---------- Extracted records

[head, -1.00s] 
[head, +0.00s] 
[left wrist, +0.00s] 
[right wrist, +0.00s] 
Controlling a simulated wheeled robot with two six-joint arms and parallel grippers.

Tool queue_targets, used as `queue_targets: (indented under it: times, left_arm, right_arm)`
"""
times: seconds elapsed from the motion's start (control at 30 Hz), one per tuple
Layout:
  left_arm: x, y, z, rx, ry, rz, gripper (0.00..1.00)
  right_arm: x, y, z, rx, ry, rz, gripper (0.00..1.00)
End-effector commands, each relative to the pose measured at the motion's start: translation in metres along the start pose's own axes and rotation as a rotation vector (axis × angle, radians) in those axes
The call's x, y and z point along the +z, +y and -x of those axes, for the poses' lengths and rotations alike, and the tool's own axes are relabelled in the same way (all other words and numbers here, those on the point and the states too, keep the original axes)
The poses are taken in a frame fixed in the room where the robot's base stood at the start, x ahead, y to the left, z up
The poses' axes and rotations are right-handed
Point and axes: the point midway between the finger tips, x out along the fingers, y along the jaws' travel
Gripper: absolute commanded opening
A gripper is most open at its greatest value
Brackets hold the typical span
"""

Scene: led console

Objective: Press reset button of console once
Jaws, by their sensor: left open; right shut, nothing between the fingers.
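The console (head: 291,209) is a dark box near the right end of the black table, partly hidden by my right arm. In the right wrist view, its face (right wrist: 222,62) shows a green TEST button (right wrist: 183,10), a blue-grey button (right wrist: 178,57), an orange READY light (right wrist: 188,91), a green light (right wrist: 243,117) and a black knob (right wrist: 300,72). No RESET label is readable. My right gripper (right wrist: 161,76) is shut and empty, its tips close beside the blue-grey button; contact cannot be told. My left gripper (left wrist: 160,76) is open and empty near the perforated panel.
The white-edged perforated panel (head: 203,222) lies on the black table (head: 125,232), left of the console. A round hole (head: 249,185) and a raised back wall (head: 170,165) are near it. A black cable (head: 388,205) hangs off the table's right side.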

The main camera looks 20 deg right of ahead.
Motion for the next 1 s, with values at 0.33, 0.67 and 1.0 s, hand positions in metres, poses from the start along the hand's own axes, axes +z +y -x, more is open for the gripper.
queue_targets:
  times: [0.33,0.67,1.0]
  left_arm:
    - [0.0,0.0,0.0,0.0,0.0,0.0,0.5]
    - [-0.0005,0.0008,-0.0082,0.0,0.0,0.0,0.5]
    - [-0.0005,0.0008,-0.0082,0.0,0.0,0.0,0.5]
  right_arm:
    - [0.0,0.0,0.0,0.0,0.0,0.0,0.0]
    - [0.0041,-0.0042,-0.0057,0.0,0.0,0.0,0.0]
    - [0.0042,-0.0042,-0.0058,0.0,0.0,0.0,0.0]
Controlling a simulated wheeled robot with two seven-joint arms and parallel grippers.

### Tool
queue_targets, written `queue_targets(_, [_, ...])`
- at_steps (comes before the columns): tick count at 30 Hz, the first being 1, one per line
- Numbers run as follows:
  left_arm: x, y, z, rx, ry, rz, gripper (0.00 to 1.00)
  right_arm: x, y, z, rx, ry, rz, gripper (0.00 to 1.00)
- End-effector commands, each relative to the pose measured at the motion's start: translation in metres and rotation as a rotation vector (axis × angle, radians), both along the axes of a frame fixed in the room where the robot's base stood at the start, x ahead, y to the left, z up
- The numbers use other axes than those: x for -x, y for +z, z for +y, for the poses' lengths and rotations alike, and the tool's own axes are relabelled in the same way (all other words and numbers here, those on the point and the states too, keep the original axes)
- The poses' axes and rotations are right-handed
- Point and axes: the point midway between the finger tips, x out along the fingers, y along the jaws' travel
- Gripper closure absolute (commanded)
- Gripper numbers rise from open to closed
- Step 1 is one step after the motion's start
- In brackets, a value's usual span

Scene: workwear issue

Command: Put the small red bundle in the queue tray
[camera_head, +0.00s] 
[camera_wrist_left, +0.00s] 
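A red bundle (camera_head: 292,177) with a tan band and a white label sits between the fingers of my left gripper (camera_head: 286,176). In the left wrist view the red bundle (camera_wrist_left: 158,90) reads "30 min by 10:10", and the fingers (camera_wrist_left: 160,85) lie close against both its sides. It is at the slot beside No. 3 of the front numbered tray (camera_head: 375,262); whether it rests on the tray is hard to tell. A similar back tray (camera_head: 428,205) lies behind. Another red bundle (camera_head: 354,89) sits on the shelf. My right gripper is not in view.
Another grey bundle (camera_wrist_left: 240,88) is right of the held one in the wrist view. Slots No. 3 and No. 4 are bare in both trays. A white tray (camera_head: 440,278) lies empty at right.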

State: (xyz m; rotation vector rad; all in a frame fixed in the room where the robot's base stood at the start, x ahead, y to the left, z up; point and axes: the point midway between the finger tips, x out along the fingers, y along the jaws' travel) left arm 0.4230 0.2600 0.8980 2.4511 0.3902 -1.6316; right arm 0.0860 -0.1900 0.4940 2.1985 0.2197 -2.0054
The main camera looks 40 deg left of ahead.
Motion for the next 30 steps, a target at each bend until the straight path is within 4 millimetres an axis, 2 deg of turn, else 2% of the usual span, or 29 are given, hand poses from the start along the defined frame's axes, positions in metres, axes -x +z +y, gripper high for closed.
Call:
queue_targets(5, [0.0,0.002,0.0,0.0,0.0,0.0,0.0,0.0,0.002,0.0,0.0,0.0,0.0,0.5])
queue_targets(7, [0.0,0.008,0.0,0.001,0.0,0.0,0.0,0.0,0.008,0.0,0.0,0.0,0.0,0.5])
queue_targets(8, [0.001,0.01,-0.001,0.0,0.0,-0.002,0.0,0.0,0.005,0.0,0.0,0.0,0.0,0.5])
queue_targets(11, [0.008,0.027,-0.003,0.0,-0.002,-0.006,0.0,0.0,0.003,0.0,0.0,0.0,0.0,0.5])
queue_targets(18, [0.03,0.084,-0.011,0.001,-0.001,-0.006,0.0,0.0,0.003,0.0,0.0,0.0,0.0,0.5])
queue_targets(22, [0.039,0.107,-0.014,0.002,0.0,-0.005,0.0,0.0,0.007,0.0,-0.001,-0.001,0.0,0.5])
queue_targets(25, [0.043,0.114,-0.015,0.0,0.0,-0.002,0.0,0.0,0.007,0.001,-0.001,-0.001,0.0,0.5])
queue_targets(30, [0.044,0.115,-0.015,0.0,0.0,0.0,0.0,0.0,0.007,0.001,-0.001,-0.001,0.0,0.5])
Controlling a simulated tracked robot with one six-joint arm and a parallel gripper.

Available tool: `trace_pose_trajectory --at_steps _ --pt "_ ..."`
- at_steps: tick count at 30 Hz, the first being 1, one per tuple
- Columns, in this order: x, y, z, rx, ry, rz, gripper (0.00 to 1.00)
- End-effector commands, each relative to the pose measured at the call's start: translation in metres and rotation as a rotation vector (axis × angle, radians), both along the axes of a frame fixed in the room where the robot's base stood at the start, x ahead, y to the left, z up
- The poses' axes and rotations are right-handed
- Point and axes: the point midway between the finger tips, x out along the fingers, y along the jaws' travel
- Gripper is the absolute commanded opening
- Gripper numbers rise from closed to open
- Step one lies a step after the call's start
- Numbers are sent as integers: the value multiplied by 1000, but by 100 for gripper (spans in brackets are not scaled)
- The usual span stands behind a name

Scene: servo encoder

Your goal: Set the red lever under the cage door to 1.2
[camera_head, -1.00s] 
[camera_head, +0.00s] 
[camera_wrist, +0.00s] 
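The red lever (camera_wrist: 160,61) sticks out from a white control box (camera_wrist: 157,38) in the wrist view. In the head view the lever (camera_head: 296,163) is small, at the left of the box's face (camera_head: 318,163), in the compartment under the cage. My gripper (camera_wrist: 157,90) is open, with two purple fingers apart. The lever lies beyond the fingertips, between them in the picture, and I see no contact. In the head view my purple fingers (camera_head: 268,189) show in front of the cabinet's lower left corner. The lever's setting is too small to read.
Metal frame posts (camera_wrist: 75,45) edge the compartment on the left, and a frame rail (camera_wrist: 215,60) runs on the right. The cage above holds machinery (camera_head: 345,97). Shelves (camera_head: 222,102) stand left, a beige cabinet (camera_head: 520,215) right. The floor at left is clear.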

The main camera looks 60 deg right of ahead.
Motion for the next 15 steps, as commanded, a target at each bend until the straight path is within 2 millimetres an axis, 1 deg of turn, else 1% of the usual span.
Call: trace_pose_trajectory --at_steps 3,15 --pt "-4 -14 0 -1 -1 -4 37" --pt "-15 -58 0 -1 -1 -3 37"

--------------------

*Exercise directions:* Write out, unaltered, the lines from the opening of the listing through the line that includes "The call's x, y".

*Full response:*
[head, -1.00s] 
[head, +0.00s] 
[left wrist, +0.00s] 
[right wrist, +0.00s] 
Controlling a simulated wheeled robot with two six-joint arms and parallel grippers.

Tool queue_targets, used as `queue_targets: (indented under it: times, left_arm, right_arm)`
"""
times: seconds elapsed from the motion's start (control at 30 Hz), one per tuple
Layout:
  left_arm: x, y, z, rx, ry, rz, gripper (0.00..1.00)
  right_arm: x, y, z, rx, ry, rz, gripper (0.00..1.00)
End-effector commands, each relative to the pose measured at the motion's start: translation in metres along the start pose's own axes and rotation as a rotation vector (axis × angle, radians) in those axes
The call's x, y and z point along the +z, +y and -x of those axes, for the poses' lengths and rotations alike, and the tool's own axes are relabelled in the same way (all other words and numbers here, those on the point and the states too, keep the original axes)

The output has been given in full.